Hmmm, no comment on the recently released 2016 UCR report by DPS showing yet another significant annual increase in Texas violent crimes? Isn't this like the fourth year in a row now that we've had a violent crime increase in Texas? And from GFB and the TPPF "smart on crime" folk? ...... crickets. Hot damn, let's close a few more prisons!

Lane Thibodeaux said...

Anonymous 08:57:00: Those UCR stats show total crime rate reduction in Texas from 2015 to 2016 of -.03%. What you characterize as "significant" is 5.6%. Oh yeah, DWI/DUI declined 5% over the same period.

Changing topics, a problem with the Texas Capital Murder scheme that is under-reported, and therefore under addressed, is party liability under the Texas Penal Code.

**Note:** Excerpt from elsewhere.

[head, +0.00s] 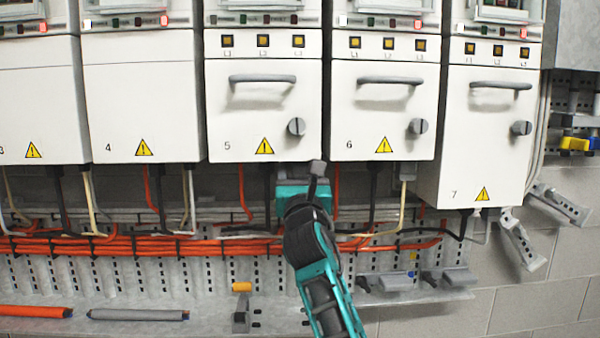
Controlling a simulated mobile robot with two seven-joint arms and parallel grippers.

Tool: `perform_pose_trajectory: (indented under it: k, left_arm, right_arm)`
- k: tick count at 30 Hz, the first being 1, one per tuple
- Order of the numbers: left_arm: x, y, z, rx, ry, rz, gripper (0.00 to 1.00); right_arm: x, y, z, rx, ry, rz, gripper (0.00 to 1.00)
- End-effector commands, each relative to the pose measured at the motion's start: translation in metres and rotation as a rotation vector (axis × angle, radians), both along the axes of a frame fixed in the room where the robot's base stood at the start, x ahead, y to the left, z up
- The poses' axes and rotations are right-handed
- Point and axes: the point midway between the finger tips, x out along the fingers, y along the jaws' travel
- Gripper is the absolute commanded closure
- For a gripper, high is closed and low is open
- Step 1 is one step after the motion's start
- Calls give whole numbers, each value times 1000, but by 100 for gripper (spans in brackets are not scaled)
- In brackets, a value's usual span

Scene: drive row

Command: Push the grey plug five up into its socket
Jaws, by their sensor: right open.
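Drive five (263,110) is a white cabinet marked 5, with a handle, a knob and a yellow warning sign. A small grey plug (318,167) shows at its lower right edge, slightly tilted, with a stem running down in front of my right gripper. My right gripper (302,184), teal and black, reaches up from below to the underside of drive five. It is open, close to the plug; I cannot tell whether it touches it. The socket is hidden under the cabinet's bottom edge, so I cannot tell how far the plug sits in it. My left gripper is out of view.
Drive six (384,110) stands close to the right, with a grey plug (407,171) and cream cable beneath. Orange cables (130,245) run along the perforated rail behind my gripper. A grey ledge (200,312) below holds a clamp (241,312) and loose tubes.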

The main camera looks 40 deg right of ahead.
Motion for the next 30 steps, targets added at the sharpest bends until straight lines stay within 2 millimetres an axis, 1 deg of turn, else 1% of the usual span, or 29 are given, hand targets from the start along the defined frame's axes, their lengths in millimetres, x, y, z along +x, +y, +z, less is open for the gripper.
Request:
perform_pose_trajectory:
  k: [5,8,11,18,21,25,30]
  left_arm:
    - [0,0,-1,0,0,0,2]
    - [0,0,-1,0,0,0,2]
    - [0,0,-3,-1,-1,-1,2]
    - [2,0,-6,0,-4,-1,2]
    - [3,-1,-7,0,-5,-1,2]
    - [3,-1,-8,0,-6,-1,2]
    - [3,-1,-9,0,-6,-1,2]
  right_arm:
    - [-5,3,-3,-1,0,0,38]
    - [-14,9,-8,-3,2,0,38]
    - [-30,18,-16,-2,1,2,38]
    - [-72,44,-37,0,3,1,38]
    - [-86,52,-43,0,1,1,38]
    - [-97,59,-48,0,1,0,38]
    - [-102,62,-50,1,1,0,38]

It is particularly problematic in CM cases in which the death penalty is waived and life w/o possibility of parole (LWOP) is the only other statutory sentence - an increasing decision made by prosecutors . A Texas jury can be charged and instructed it may convict a CM defendant under 7.02(b) of Penal Code where, although defendant did not intend death, they were part of a conspiracy to commit a felony, a CM in furtherance of the unlawful purpose was committed (by another), and def should have anticipated it would occur. In most cases in which criminal responsibility is found under this submission (though it is often be submitted with "regular" criminal party liability under 7.02(a)(2) and the jury does not have to be unanimous on which applies-another problem) it is usually a mitigating factor at punishment. Not so in CM/LWOP where because DP waived, LWOP automatic.